As a small example, some applications on the core_df
:
Warning
You’ll need to install Seaborn for this example.
import pandas as pd
import seaborn as sns
# Number of records for each institutioncode
core_df["institutionCode"].value_counts()
# Select the coordinate information of the first twenty records
core_df.loc[:20, ["decimalLatitude", "decimalLongitude"]]
# Count the number of records with date information after 1950
sum(core_df["year"] > 1950)
# Convert eventDate to DateTime python object
core_df['eventDate'] = pd.to_datetime(core_df['eventDate'])
# Select only those records with coordinates, not (0, 0) coordinates and eventDate provided
core_df[(core_df["decimalLatitude"] != 0.0) &
(core_df["decimalLatitude"].notnull()) &
(core_df["decimalLongitude"] != 0.0) &
(core_df["decimalLongitude"].notnull()) &
(core_df["eventDate"].notnull())]
# Count the number of records for each species for each month
count_occ = core_df.pivot_table(index="scientificName",
columns="month",
values="id",
aggfunc='count')
# Visualisation of the counts on a heatmap (Seaborn)
sns.heatmap(count_occ)
For more information about Pandas and Seaborn, see their respective documentation.
When the DwCA contains multiple files, joining the extensions with the core file could be of interest for further analysis.
import pandas as pd
from dwca.read import DwCAReader
with DwCAReader('dwca-2extensions.zip') as dwca:
# Check the core file of the Archive (Occurrence, Taxon, ...)
print("Core type is: {}".format(dwca.descriptor.core.type))
# Check the available extensions
print("Available extensions: {}".format([ext.split("/")[-1] for ext in dwca.descriptor.extensions_type]))
taxon_df = dwca.pd_read('taxon.txt')
descr_df = dwca.pd_read('description.txt')
vern_df = dwca.pd_read('vernacularname.txt')
# Join the information of the description and vernacularname extension to the core taxon information
# (cfr. database JOIN)
taxon_df = pd.merge(taxon_df, descr_df, left_on='id', right_on='coreid', how="left")
taxon_df = pd.merge(taxon_df, vern_df, left_on='id', right_on='coreid', how="left")
The result is the core file joined with the extension files. More information about the Pandas merge is provided in the documentation.
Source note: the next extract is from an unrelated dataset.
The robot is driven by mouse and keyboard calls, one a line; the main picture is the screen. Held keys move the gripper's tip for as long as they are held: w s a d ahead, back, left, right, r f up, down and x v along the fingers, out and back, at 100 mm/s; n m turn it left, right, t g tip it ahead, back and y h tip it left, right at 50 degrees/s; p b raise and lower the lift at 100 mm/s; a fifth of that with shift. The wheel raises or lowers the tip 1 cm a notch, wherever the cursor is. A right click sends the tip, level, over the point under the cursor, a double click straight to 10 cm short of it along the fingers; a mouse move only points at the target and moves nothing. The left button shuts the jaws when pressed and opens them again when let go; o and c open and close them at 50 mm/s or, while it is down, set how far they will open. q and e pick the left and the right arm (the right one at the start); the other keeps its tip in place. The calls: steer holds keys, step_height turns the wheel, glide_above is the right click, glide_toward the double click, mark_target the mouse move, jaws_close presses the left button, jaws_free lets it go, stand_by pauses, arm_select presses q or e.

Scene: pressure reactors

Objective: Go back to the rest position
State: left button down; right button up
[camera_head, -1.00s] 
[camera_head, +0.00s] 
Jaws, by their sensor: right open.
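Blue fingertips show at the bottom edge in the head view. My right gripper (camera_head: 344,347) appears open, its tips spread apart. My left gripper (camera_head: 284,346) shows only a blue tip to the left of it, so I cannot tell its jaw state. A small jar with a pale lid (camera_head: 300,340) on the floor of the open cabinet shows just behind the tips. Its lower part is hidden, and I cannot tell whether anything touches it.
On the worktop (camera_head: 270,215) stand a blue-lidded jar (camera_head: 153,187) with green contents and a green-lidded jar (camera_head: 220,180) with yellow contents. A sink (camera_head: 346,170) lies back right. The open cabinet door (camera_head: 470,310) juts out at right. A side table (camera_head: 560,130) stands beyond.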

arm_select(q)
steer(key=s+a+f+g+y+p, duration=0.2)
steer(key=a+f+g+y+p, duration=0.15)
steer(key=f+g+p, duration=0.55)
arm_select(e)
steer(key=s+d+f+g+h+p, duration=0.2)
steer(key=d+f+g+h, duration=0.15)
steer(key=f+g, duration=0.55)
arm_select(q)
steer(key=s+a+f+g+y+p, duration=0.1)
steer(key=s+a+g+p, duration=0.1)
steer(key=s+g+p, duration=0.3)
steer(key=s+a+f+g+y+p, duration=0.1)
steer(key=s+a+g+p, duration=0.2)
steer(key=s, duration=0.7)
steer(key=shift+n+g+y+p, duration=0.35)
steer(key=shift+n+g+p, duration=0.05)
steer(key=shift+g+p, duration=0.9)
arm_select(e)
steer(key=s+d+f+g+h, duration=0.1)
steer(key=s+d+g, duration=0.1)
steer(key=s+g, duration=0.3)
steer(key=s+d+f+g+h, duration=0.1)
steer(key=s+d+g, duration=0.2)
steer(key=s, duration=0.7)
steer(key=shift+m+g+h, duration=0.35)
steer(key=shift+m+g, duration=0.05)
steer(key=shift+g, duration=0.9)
Remark that reading in the data to Pandas will load the entire file into memory. For large archives, this won’t be
feasible. Pandas support the usage of chunks, reading in a processing the data in chunks. As an example, consider the
selection of those occurrences for which the eventDate
was a Sunday:
import pandas as pd
from dwca.read import DwCAReader
chunksize = 10 # Chosen chunksize to process the data (pick a larger value for real world cases)
with DwCAReader('gbif-results.zip') as dwca:
sunday_occ = []
for chunk in dwca.pd_read('occurrence.txt', chunksize=chunksize):
chunk['eventDate'] = pd.to_datetime(chunk['eventDate'])
# Subselect only the records recorded on a sunday
sunday_occ.append(chunk[chunk['eventDate'].dt.weekday == 6]) # Monday = 0, Sunday = 6
sunday_occ = pd.concat(sunday_occ)
More advanced processing is supported by Pandas. However, when only interested in counting the number of occurrences for
a specific condition, Pandas is not always required. As an example, counting the number of occurrences for each species
in the data set is easily supported by the Counter
datatype of Python:
from collections import Counter
from dwca.read import DwCAReader
from dwca.darwincore.utils import qualname as qn
with DwCAReader('/Users/nicolasnoe/Desktop/gbif-results.zip') as dwca:
count_species = Counter()
for row in dwca:
count_species.update([row.data[qn('scientificName')]])
print(count_species)
Hence, the added value of Pandas depends on the type of analysis. Some more extensive applications of Pandas to work with Darwin Core data is provided in this data cleaning tutorial and data analysis tutorial.